When I was a girl, I was always impatient. My grandmother, in her wisdom to teach me, would say, “a watched pot never boils”. She told me this expression had been given to her by her own grandmother when they cooked together. My grandmother said if she put water on the fire to boil, and if she only stood beside the fire to watch the pot, she would be scolded for not finding useful work before the kettle’s whistle.
In the afternoons of my childhood, the ice cream truck would ride through neighborhoods announcing its arrival with a familiar tune over a loud speaker. I eagerly waited by the door for the familiar sound on days when I had earned a nickel for a frozen fruit concoction. My grandmother would tell me that as long as I stood waiting for the truck, it wouldn’t come, but if I found something useful to do like dusting or sweeping, the truck would arrive sooner – or so it would seem. My grandmother was right, I discovered.

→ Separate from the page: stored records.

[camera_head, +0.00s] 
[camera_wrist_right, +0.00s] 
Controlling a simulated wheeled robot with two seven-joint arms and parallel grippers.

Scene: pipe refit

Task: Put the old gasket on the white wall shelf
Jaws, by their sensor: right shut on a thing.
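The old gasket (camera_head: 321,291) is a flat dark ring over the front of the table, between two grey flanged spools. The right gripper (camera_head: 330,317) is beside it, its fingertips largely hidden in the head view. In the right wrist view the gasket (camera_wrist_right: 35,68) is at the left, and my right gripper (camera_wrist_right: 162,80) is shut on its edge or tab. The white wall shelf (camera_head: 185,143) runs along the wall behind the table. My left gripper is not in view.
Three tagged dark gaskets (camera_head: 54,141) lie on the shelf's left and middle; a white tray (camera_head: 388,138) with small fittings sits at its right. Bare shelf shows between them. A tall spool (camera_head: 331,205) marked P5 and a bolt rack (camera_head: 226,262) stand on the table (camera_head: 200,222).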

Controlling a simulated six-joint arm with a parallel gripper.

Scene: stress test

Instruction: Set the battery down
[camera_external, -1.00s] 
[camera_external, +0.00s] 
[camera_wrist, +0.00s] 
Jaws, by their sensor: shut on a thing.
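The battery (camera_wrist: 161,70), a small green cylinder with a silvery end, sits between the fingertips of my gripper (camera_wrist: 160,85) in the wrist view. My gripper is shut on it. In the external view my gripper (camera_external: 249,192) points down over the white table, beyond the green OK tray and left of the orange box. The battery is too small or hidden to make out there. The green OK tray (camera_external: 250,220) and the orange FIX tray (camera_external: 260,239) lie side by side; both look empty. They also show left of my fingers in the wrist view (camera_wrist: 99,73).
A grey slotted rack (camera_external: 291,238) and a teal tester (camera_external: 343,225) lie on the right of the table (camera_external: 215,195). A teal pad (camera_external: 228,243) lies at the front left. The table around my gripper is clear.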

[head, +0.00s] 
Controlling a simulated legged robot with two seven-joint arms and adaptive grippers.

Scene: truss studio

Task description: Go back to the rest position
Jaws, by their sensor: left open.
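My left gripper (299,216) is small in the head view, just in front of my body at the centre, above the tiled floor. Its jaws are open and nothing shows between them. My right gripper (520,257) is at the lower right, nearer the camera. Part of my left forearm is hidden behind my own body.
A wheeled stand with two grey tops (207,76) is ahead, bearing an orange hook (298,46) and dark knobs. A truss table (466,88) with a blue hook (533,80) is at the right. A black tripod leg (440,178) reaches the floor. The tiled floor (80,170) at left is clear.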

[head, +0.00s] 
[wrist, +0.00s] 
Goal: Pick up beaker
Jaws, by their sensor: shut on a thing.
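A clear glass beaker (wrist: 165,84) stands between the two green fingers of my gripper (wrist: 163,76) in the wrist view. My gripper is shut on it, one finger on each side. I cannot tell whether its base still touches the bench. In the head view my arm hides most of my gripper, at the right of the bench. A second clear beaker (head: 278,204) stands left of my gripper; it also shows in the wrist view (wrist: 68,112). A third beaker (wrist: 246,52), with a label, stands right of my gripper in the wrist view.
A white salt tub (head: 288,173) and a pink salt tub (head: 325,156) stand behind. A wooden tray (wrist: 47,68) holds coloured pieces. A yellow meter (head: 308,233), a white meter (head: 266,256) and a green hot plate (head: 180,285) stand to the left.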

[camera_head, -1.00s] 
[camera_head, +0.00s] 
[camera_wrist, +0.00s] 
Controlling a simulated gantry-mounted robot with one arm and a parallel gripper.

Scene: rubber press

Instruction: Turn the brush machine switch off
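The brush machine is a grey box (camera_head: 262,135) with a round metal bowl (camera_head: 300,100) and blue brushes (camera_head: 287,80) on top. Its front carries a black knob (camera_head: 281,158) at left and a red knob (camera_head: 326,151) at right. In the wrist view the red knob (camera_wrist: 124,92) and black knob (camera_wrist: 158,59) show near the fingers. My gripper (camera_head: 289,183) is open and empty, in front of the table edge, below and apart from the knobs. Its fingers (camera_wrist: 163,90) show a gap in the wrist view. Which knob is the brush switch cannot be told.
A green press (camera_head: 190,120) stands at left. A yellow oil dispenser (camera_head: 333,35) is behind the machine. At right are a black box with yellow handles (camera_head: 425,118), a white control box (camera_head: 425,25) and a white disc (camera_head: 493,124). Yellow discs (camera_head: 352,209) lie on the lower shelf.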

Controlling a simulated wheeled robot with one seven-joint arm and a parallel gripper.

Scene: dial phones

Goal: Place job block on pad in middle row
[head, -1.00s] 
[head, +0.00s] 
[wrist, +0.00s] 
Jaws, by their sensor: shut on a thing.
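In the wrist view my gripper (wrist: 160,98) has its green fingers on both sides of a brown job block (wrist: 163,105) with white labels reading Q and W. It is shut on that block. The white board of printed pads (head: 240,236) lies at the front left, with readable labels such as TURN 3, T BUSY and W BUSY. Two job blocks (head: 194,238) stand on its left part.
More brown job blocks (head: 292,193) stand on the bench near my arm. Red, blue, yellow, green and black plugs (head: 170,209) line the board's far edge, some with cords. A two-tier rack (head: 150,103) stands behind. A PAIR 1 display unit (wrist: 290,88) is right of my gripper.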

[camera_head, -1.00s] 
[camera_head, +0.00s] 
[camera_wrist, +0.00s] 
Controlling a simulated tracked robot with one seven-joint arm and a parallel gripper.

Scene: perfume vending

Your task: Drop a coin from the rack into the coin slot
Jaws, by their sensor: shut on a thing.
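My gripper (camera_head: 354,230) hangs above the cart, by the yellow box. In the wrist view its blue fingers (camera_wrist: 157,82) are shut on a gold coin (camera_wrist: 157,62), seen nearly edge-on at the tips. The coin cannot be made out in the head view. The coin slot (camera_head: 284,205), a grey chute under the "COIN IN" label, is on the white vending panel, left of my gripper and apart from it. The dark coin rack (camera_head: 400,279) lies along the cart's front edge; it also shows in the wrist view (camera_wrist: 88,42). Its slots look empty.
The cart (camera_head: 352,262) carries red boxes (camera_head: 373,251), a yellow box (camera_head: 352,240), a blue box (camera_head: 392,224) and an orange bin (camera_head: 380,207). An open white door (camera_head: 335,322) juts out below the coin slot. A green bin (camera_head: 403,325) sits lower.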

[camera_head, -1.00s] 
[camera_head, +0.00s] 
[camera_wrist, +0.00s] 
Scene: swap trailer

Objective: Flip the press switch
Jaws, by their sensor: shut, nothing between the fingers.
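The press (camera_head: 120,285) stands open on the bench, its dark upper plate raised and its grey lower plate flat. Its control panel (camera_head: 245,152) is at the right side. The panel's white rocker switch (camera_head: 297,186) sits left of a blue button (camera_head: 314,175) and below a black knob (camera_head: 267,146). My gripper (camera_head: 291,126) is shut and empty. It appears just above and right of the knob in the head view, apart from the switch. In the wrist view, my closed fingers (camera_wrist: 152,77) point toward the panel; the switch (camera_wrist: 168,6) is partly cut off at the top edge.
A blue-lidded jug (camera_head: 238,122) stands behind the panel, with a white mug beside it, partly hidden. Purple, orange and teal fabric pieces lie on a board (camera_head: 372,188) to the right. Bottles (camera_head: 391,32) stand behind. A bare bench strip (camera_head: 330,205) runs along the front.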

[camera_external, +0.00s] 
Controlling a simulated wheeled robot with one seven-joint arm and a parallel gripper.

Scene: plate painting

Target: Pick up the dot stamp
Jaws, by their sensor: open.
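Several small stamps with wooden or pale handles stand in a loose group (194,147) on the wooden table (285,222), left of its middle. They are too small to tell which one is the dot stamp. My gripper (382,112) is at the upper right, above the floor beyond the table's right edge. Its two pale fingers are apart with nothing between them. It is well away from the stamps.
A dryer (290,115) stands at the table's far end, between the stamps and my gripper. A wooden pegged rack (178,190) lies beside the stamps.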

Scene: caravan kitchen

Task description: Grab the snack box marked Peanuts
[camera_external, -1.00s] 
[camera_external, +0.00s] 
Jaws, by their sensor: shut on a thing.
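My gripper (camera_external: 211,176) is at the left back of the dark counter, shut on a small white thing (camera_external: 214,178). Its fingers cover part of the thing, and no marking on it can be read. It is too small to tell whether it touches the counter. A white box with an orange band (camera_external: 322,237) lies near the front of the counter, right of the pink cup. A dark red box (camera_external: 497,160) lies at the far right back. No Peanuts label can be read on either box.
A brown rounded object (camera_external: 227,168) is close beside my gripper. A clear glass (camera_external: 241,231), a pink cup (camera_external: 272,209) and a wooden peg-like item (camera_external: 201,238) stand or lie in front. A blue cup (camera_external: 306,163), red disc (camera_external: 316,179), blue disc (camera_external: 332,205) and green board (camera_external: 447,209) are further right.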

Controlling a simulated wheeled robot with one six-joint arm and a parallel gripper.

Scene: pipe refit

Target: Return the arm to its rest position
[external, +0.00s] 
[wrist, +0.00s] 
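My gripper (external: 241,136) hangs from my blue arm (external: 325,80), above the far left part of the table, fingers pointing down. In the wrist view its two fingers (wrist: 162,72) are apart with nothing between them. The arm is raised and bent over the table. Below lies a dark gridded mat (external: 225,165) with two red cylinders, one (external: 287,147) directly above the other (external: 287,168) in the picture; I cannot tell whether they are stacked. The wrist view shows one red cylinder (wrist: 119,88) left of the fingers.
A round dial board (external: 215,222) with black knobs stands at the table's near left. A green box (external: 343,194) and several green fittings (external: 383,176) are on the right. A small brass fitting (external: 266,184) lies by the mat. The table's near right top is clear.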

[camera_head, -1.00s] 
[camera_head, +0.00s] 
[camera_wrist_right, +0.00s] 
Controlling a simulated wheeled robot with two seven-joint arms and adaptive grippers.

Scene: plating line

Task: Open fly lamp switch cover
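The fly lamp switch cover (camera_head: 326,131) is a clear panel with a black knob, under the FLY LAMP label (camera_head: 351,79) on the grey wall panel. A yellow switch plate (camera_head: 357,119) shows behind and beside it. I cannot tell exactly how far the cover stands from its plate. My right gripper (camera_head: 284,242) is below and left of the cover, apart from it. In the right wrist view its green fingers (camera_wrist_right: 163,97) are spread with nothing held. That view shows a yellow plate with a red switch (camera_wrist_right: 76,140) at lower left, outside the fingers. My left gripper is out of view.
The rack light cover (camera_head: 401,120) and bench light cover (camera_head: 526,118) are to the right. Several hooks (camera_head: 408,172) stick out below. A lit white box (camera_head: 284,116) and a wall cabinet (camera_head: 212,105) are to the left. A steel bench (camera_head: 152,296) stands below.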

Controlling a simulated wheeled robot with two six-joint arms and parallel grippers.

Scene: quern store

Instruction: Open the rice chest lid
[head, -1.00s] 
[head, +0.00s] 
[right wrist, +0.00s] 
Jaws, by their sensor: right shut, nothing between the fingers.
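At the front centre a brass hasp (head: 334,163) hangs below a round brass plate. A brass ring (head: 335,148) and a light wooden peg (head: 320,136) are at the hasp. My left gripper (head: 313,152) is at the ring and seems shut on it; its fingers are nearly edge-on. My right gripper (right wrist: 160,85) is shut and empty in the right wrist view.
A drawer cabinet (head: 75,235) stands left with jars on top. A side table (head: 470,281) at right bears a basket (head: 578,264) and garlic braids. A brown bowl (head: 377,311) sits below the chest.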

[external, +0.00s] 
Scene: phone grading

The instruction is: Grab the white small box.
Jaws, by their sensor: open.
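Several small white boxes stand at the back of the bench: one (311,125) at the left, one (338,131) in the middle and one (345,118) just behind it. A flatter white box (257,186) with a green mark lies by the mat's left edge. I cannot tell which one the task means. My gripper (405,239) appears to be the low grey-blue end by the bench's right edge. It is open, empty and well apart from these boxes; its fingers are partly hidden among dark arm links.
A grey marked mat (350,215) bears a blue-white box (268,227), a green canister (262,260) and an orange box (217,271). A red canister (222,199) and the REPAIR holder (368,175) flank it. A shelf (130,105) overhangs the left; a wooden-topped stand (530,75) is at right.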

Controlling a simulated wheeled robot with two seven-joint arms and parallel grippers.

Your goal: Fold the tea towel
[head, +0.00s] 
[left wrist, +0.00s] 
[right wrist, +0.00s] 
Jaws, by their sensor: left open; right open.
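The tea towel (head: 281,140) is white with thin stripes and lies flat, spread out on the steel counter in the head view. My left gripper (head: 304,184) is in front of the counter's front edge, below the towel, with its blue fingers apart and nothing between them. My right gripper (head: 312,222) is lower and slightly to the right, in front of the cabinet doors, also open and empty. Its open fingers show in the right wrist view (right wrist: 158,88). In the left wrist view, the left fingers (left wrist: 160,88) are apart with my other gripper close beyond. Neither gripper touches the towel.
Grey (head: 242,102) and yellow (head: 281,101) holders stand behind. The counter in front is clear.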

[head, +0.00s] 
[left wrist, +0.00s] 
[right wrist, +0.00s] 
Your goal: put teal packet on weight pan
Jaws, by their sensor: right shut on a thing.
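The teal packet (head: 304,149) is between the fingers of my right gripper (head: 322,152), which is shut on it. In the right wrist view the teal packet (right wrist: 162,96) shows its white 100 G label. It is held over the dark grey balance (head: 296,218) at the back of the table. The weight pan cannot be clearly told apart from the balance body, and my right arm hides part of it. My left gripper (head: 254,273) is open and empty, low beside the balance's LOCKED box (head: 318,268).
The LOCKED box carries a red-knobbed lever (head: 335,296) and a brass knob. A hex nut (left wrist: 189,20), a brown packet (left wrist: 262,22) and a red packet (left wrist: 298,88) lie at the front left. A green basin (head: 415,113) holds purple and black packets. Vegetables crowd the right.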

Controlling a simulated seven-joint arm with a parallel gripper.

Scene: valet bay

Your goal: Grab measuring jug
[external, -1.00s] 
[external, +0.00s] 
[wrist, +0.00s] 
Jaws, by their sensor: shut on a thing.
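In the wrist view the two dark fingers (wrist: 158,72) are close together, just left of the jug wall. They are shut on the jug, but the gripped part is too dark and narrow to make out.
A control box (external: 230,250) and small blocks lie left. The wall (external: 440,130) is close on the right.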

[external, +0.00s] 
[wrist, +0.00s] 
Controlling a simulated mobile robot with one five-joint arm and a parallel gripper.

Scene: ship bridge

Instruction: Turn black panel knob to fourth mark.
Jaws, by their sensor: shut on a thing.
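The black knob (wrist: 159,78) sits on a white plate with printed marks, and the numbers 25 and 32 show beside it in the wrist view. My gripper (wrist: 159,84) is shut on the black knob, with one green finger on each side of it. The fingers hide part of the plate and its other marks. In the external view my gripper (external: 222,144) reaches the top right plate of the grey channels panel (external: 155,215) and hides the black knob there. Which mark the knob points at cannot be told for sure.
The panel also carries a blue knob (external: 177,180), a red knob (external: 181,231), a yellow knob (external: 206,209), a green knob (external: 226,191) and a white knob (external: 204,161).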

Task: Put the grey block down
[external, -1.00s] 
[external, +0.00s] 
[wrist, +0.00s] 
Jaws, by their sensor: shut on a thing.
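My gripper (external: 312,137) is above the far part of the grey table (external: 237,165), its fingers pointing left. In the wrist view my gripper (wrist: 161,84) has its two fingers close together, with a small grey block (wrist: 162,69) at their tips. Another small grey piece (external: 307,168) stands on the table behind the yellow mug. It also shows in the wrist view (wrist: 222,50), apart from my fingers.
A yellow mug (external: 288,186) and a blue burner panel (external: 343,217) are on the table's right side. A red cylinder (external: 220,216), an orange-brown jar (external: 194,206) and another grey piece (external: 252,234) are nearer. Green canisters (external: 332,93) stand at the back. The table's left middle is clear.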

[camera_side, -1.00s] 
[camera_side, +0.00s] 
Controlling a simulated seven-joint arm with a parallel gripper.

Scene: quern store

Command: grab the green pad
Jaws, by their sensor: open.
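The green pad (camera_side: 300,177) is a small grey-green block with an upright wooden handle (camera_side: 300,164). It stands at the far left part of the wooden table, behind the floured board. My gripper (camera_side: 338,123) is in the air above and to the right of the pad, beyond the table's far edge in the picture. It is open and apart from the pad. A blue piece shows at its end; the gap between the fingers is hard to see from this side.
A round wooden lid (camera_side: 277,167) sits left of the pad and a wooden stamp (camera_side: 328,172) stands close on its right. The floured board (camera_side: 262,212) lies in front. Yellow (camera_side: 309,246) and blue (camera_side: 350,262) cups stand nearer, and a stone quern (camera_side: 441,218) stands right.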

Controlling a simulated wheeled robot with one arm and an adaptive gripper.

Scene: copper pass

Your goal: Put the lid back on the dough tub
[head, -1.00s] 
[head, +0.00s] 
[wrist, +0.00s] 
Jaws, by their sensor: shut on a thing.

Of course, if I had waited by the door, the truck would have eventually come, and the pot of water would have eventually come to a boil while she only waited. The point of this story was that if we do nothing while we are waiting for something, the waiting itself will seem longer. My grandmother wanted to teach me not to wait idly for things to happen in life, but to always make the most of my time by doing meaningful activities or work.
I thought of this story a few days ago. Each day I stayed on the first floor of my house near my front door. Certainly I could not miss the mail person’s “knock, knock” with a special delivery long overdue from the USA. Three days after the package was supposed to have come, I awoke one morning with a new attitude. I knew I should continue my daily life as usual and stop my waiting by the door. I decided the package had probably been lost in the mail.
About two hours later, I was on the second floor in my daughter’s long abandoned bedroom cleaning when I heard the familiar “knock, knock” on my front door. I flew down the stairs to the genkan and called out in my heavily accented Nihongo “chotto matte, kudasai” while wondering who was at my door so early in the morning. I was surprised to see the familiar red mail truck and a smiling young woman holding my package from the US.
As I stamped my hanko on the paper she extended, I thought of my grandmother’s words long ago and smiled. The day I had stopped “watching the pot”, it had finally boiled. Out loud, I spoke to my grandmother. “Thank you for your teaching,” I said to my empty room. I felt my grandmother’s smile. Although she left this life several years ago, her many words of wisdom live on in me today.